O preconceito contra os "fodões" chegou ao extremo limite de o oficial não poder mais portar arma como complemento da farda, o que servia para designá-lo como “fodão” e possível "bandido". Mas nada disso foi por acaso!... Neste ponto, vale iniciar algumas reflexões escudadas na única obra sobre o Comando Vermelho, escrita pelo Jornalista Carlos Amorim ("Comando Vermelho – A História Secreta do Crime Organizado", Editora Record, Rio de Janeiro, 1991, 4ª Ed.), de onde serão extraídas muitas verdades na sequência desta abordagem. Assim os leitores poderão comparar situações reais com os registros históricos do livro, sublinhando-se a ressalva do autor de que tudo o que nele está contido fora fruto de "doze anos de pesquisa", que "não é uma obra de ficção" e que "todos os nomes e locais são verdadeiros". E assim se reporta Carlos Amorim à questão dos direitos humanos referindo-se ao brizolismo:

Anunciou uma política de preservação dos direitos humanos, numa cidade onde os grupos de extermínio agem abertamente. Colocou na Secretaria de Justiça um ex-perseguido político e companheiro de partido, Vivaldo Barbosa (...). Brizola chega a nomear um ex-preso político da Ilha Grande, José Carlos Tórtima, Diretor de Presídio. O crime organizado explorou com habilidade cada uma dessas demonstrações de civilidade do governo estadual.

Ainda nesta linha de raciocínio, Carlos Amorim faz outra denúncia e que merece destaque:

Os limites impostos à ação policial nos morros da cidade permitiram o enraizamento das quadrilhas (...). A paz no morro é sinônimo de estabilidade nos negócios (...). Mas o respeito ao eleitor favelado – que decide eleições no Grande Rio – ajudou indiretamente na implantação das bases de operação do banditismo organizado (...). Estava determinado a consolidar a base política que se apoiava enfaticamente nos setores pauperizados. Na eleição de 82, pesou o apoio da Federação das Favelas (FAFERJ) e da Federação das Associações de Moradores (FAMERJ). Mas o fato é: o crime organizado usou tudo isso para crescer (...). O desenvolvimento do Comando Vermelho foi o subproduto de uma Administração que respeitou o cidadão.

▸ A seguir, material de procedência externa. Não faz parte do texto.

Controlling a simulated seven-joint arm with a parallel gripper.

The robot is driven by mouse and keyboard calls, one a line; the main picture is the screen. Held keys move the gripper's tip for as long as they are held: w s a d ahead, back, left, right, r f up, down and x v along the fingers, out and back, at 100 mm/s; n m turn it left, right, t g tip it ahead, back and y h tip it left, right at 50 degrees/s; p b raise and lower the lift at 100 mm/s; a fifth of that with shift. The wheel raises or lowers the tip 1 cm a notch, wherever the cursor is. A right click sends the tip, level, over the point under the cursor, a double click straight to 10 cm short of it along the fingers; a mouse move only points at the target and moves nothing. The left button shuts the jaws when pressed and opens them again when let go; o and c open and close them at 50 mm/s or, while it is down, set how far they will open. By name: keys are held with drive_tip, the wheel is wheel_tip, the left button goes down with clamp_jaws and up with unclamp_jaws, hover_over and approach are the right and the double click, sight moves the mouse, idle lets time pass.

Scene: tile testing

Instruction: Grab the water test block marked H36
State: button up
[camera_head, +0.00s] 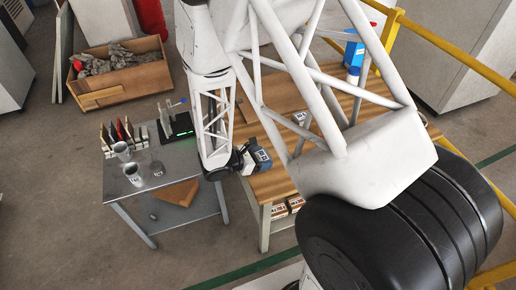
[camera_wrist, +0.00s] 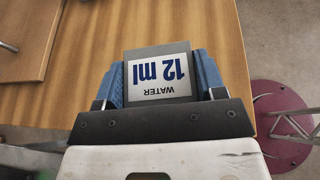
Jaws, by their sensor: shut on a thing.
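My gripper (camera_wrist: 158,96) is shut on a grey block (camera_wrist: 158,73), its blue fingers on both sides. The block's white label reads "WATER 12 ml", upside down in the wrist view; no H36 mark shows on the visible face. In the head view my gripper (camera_head: 250,158) holds the block (camera_head: 262,156) near the left edge of the wooden table (camera_head: 272,186). Another small pale block with a dark-marked label (camera_head: 300,118) stands on that table, partly behind my arm; its marking is too small to read.
A yellow rail (camera_head: 455,62) runs at right.

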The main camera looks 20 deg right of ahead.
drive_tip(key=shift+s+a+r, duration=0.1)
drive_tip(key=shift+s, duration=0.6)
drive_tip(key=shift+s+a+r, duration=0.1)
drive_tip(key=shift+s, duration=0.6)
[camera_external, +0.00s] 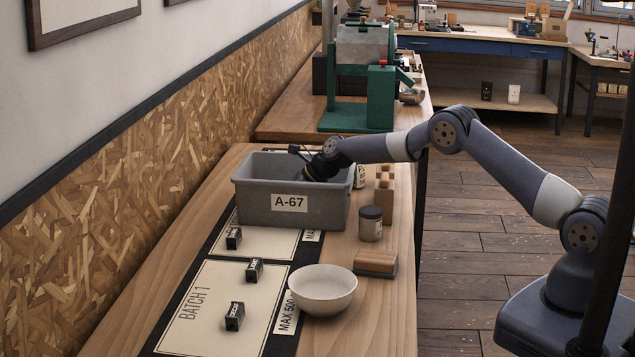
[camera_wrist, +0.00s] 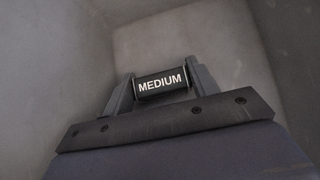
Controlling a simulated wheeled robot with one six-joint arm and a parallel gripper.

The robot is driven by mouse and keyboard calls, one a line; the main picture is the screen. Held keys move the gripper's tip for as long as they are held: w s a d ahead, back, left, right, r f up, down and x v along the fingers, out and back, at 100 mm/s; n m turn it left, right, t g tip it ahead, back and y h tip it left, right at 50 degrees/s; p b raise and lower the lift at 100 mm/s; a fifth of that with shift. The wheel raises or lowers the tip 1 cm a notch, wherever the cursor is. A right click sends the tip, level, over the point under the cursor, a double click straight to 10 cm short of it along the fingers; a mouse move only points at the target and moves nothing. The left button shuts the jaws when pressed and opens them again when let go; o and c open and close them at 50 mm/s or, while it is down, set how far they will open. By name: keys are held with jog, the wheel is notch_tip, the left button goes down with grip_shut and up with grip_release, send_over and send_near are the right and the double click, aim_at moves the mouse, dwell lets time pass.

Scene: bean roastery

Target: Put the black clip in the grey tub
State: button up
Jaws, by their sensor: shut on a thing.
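The grey tub (camera_external: 253,205), labelled A-67, stands on the wooden counter beside the wall. My gripper (camera_wrist: 160,88) reaches down into it; in the external view the tub's front wall hides the fingers. In the wrist view the jaws are shut on a black clip (camera_wrist: 161,80) with a white label reading MEDIUM. Grey tub walls (camera_wrist: 225,35) surround the clip in that view. I cannot tell whether the clip touches the tub's bottom.
Three more black clips (camera_external: 233,239) (camera_external: 254,271) (camera_external: 234,316) lie on the BATCH mat (camera_external: 213,285). A green machine (camera_external: 381,97) stands behind.

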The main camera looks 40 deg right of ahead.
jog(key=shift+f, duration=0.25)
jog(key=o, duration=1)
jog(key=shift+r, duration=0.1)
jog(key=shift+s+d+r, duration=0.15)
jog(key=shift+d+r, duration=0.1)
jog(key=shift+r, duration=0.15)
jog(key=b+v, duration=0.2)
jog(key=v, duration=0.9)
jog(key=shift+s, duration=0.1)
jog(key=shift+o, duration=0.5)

Este foi o clima político enfrentado por oficiais e praças operacionais (“fodões”) por conta dos "bundões", miméticos oficiais que se aliaram na conveniente defesa dessa tese política do PDT, agora adaptada aos conceitos do brizolismo que recomeçava (1991). Mas o poder concentrado por esses facciosos estava muito mais organizado e bem maior do que se pensava. Há muito extrapolara o âmbito dos quartéis porque a facção fardada, formada principalmente por oficiais e praças da PM.2 (Serviço Secreto da PM), Chefia de Polícia Militar e organismos afins de controle interno, já estava atuando como "braço de força" do Ministério Público comandado por Biscaia, todos voltados para a "apuração política" da "CHACINA DOS ONZE DE ACARI", esta que se transformara em movimento político-petista-pedetista e ganhara notoriedade internacional, sendo as "MÃES DE ACARI" comparadas às "MADRES DE LA PLAZA DE MAYO".

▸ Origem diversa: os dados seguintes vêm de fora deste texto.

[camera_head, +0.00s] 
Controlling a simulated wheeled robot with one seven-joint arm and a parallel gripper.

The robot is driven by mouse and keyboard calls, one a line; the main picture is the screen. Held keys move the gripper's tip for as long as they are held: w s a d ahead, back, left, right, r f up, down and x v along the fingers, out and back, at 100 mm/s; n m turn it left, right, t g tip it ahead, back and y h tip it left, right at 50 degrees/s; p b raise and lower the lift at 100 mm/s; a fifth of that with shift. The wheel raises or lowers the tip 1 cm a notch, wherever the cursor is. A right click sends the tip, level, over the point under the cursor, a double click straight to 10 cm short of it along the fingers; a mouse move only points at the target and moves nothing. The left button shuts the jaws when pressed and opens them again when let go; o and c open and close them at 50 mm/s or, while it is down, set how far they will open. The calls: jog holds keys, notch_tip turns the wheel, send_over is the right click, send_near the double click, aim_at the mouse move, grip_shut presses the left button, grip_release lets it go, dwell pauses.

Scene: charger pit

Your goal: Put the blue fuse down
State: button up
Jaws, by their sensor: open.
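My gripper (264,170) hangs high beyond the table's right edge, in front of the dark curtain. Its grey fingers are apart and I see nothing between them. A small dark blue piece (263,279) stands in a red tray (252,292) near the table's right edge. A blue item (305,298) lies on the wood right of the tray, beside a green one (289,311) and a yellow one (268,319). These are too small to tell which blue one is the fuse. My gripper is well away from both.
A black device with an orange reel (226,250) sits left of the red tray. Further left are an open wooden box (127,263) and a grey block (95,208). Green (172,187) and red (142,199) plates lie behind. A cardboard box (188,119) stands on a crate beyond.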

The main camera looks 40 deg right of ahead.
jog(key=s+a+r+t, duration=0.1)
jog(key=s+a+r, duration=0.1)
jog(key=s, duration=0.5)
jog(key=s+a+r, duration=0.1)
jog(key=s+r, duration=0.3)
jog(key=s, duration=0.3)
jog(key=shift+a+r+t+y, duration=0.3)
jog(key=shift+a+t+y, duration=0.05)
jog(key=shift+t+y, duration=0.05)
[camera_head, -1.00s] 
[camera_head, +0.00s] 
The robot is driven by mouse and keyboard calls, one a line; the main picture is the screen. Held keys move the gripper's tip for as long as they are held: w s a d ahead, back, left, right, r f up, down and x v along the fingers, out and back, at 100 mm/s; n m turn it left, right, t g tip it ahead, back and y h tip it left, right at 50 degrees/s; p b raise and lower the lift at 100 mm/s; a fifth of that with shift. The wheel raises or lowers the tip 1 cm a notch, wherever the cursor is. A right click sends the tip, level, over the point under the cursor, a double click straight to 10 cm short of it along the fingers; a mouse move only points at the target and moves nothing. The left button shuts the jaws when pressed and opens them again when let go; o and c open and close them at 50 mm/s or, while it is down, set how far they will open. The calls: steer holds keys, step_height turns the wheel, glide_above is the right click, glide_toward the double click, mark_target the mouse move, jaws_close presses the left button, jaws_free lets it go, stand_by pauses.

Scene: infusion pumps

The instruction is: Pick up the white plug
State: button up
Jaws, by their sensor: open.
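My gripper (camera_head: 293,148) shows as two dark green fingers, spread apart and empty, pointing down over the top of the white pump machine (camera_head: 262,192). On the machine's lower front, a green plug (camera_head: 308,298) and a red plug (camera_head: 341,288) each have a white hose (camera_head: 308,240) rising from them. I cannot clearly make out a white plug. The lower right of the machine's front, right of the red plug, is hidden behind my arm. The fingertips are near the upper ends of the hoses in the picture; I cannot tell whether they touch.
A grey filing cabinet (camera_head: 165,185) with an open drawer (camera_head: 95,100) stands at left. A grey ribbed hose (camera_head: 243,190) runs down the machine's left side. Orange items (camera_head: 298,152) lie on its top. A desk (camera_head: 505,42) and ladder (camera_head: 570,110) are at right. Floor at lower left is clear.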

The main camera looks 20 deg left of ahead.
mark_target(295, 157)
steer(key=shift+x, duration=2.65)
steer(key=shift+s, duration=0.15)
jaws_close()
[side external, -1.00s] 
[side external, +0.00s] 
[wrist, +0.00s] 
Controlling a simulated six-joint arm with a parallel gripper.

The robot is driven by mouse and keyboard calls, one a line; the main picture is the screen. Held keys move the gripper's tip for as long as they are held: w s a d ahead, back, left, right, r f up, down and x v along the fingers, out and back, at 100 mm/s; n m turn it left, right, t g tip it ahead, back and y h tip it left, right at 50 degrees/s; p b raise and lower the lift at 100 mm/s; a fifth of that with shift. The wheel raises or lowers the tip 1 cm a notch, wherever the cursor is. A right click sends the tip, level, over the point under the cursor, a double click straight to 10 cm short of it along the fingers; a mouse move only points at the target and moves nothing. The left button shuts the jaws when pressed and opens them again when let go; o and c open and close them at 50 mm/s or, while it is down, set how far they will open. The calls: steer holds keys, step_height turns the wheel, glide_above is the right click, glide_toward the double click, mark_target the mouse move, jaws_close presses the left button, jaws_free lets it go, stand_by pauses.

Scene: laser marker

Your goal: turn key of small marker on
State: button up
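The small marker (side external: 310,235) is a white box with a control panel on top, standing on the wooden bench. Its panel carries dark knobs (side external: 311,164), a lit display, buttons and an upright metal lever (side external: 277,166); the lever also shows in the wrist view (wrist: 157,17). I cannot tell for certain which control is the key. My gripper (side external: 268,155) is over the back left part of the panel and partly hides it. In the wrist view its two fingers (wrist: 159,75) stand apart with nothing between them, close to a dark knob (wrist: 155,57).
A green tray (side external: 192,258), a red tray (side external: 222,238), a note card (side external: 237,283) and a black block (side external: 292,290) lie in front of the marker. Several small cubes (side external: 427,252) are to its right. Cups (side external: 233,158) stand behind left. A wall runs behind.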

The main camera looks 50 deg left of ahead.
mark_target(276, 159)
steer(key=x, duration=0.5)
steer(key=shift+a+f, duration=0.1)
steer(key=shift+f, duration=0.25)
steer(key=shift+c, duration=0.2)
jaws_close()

Também a Polícia Civil organizara o seu "braço de força" vinculado ao Ministério Público, cuja preocupação fundamental era e continua sendo a de demonstrar "eficiência máxima" na técnica de “investigação criminal”. Mas não bastava ao Ministério Público saber investigar no lugar da polícia judiciária, discutível atividade dos Promotores de Justiça, que, mesmo assim, não poderia alcançar o pragmatismo operacional sem o indispensável "braço de força" das polícias. Por isso os interesses convergiram e originaram essa estrutura informal que passaria a "investigar" com um poder concentrado acima do comum, todos obcecados pela "tese" dos direitos humanos apregoada por Brizola.

Desse concerto de interesses concentrados na "Central de Denúncias" e nas “Centrais de Inquéritos” comandadas por homens de confiança do Procurador Biscaia (promotores de justiça, oficiais e praças da PMERJ, delegados e tiras da PCERJ), começaram a surgir as absurdas "soluções" para crimes supostamente praticados por policiais civis e militares, uma obsessão da facção para atender à tese do brizolismo de combate a grupos de extermínio, desde que o foco fosse direcionado exclusivamente contra policiais. Isto passou a ser a principal ameaça contra a polícia, porque bastava designar alguém como "exterminador" para que toda a maquinaria governamental se voltasse contra o alvo, não importando se fosse ou não verdade.

O efeito desta "política de direitos humanos" contra o aparelho policial logo foi sentido, principalmente na segunda etapa do brizolismo (1991-1994). Pois os mesmos facciosos do passado (1983-1986) ocuparam novamente o poder e reinstalaram a facção com o nítido objetivo de retaliar aqueles que durante o governo Moreira Franco (1987-1990) agiram contra o crime organizado nas favelas do Rio (o inverso da omissão exigida por Brizola).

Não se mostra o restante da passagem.